▼

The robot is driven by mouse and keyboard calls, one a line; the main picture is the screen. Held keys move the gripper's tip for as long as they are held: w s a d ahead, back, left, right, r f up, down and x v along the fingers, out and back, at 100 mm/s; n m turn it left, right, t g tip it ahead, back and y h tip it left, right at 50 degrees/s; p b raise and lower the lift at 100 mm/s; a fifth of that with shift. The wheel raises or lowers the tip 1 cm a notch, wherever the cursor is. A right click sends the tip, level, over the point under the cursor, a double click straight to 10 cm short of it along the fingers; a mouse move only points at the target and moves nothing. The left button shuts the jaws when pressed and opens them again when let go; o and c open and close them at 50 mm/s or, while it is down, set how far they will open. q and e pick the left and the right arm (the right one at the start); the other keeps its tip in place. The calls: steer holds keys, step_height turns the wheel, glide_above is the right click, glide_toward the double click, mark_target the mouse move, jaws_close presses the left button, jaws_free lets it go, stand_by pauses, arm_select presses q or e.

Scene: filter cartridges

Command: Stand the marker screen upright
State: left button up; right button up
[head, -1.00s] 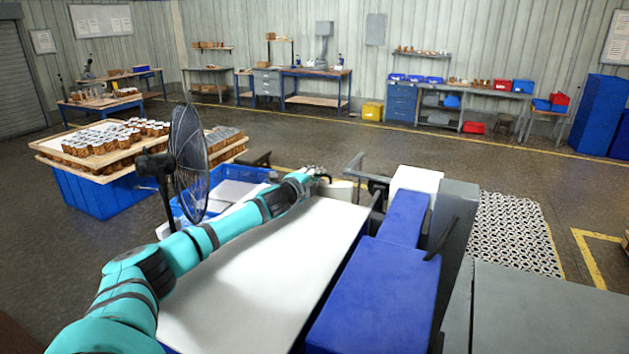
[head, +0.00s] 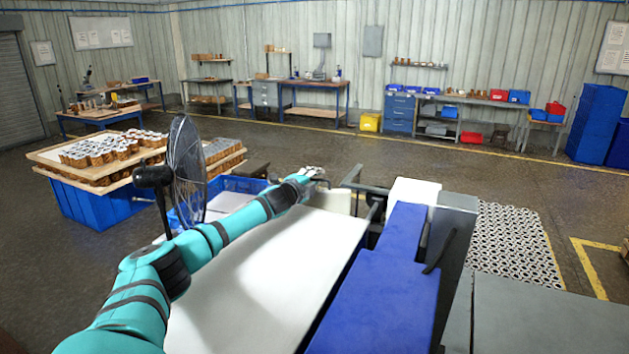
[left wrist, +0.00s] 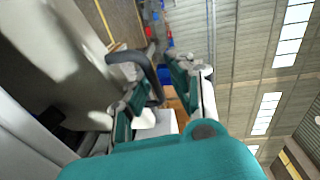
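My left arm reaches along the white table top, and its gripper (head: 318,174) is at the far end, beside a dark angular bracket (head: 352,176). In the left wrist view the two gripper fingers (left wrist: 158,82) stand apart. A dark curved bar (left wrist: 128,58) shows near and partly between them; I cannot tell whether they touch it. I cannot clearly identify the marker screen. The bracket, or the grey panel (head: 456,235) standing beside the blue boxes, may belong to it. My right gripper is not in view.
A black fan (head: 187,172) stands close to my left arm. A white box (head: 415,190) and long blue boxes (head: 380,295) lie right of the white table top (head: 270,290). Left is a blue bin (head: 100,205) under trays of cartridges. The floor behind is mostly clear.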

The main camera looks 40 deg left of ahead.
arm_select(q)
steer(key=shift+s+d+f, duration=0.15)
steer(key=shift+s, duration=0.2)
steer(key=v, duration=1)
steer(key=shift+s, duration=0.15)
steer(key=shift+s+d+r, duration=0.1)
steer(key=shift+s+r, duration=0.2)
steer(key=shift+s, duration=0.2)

▲

- **Prompt**:
Quote everything in the listing above exactly; pictures are the only thing to omit.

- **Task response**:
The robot is driven by mouse and keyboard calls, one a line; the main picture is the screen. Held keys move the gripper's tip for as long as they are held: w s a d ahead, back, left, right, r f up, down and x v along the fingers, out and back, at 100 mm/s; n m turn it left, right, t g tip it ahead, back and y h tip it left, right at 50 degrees/s; p b raise and lower the lift at 100 mm/s; a fifth of that with shift. The wheel raises or lowers the tip 1 cm a notch, wherever the cursor is. A right click sends the tip, level, over the point under the cursor, a double click straight to 10 cm short of it along the fingers; a mouse move only points at the target and moves nothing. The left button shuts the jaws when pressed and opens them again when let go; o and c open and close them at 50 mm/s or, while it is down, set how far they will open. q and e pick the left and the right arm (the right one at the start); the other keeps its tip in place. The calls: steer holds keys, step_height turns the wheel, glide_above is the right click, glide_toward the double click, mark_target the mouse move, jaws_close presses the left button, jaws_free lets it go, stand_by pauses, arm_select presses q or e.

Scene: filter cartridges

Command: Stand the marker screen upright
State: left button up; right button up
[head, -1.00s] 
[head, +0.00s] 
[left wrist, +0.00s] 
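My left arm reaches along the white table top, and its gripper (head: 318,174) is at the far end, beside a dark angular bracket (head: 352,176). In the left wrist view the two gripper fingers (left wrist: 158,82) stand apart. A dark curved bar (left wrist: 128,58) shows near and partly between them; I cannot tell whether they touch it. I cannot clearly identify the marker screen. The bracket, or the grey panel (head: 456,235) standing beside the blue boxes, may belong to it. My right gripper is not in view.
A black fan (head: 187,172) stands close to my left arm. A white box (head: 415,190) and long blue boxes (head: 380,295) lie right of the white table top (head: 270,290). Left is a blue bin (head: 100,205) under trays of cartridges. The floor behind is mostly clear.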

The main camera looks 40 deg left of ahead.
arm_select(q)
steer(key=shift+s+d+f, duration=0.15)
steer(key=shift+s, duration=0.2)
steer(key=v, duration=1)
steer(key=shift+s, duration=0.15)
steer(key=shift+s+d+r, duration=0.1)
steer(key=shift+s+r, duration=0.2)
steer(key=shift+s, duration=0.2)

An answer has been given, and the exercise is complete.